12-Birinci ek raporu: Tarafların kök rapordaki teknik ve mali belirlemelere itirazları nedeniyle dosya ——- numaralı “Dosyanın tarafların beyan ve itirazları doğrultusunda, özellikle asıl dava davacısının iddiasına konu ——ödemelerden asıl dava davacısının neden sorumlu olmadığı hususunda ek rapor düzenlenmek üzere aynı bilirkişi heyetine günsüz olarak tevdiine” şeklindeki ara kararı ile aynı bilirkişi heyetine tevdi edilmiş, bilirkişi heyetince düzenlenen ve sadece teknik ve mali incelemeler hususunda değerlendirilen —- tarihli bilirkişi ek raporunda; “Davacı/birleşen davalı itiraz olarak; davacı/işverrenin uğradığı zararın ———olarak hesaplandığını, Bilirkişinin davacının zararını belirlerken sadece————-hesaplamış olduğunu, davalının ayıplı imal edilip teslim edilmiş olduğu —— imalatı sebebiyle davacının yapmak zorunda kaldığı ve faturalandırdığı diğer zorunlu masraf kalemlerini dikkate almadığını; dava dosyasında faturalarıyla birlikte yer aldığı üzere, işin başka bir firmaya yaptırılması nedeniyle ekstra maliyet olarak toplamda — harcama yapılmak zorunda kalındığını; dolayısıyla da davacının———uğramış olduğunu iddia etmiştir.
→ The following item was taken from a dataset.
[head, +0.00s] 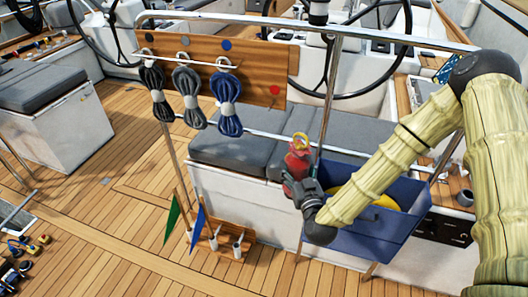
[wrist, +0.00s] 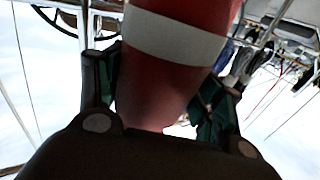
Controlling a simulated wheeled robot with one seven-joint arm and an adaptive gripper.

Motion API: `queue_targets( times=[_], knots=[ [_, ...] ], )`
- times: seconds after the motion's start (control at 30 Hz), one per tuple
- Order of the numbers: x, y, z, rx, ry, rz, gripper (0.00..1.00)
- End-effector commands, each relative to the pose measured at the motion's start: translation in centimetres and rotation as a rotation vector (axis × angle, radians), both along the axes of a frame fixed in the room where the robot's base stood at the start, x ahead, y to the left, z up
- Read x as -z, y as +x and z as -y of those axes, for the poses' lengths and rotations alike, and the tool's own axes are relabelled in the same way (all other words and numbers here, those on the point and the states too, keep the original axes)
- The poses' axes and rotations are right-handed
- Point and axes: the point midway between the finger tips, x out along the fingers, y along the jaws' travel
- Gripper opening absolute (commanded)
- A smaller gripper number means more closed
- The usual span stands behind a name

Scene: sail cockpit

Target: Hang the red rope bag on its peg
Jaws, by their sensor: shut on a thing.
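The red rope bag (head: 299,158) is upright in my gripper (head: 297,177), with a yellow loop (head: 300,139) at its top. In the wrist view the bag (wrist: 165,85) fills the space between the fingers of my gripper (wrist: 158,100), and a pale band crosses it. A wooden board (head: 225,62) on the rail carries pegs under coloured dots. A red dot (head: 275,90) marks its right end, and no bag hangs there. The bag is below and a little right of that dot, apart from the board. The red dot's peg is too small to make out clearly.
Dark (head: 157,90), grey (head: 189,95) and blue (head: 228,104) rope bundles hang left of the red dot. A blue bin (head: 365,243) with something yellow inside stands under my arm. Grey cushions (head: 245,145) lie behind the bag. A metal rail (head: 330,32) runs above.

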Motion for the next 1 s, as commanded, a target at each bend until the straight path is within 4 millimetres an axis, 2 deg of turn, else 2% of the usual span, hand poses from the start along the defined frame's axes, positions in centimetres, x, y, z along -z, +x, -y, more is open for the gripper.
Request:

—- yer alan —- tarafından davacı/birleşen davalının bu itirazı incelenmiş olup; dava dosyası içeriğinde —— tarafından düzenlenen — tutarında, —tarafından düzenlenen ——- tutarında, —tutarında, ——- muhtelif personel adına ödendiğini gösterir — tutarında personel giderini gösterir toplam — karşılığı gider evraklarına rastlanılmıştır.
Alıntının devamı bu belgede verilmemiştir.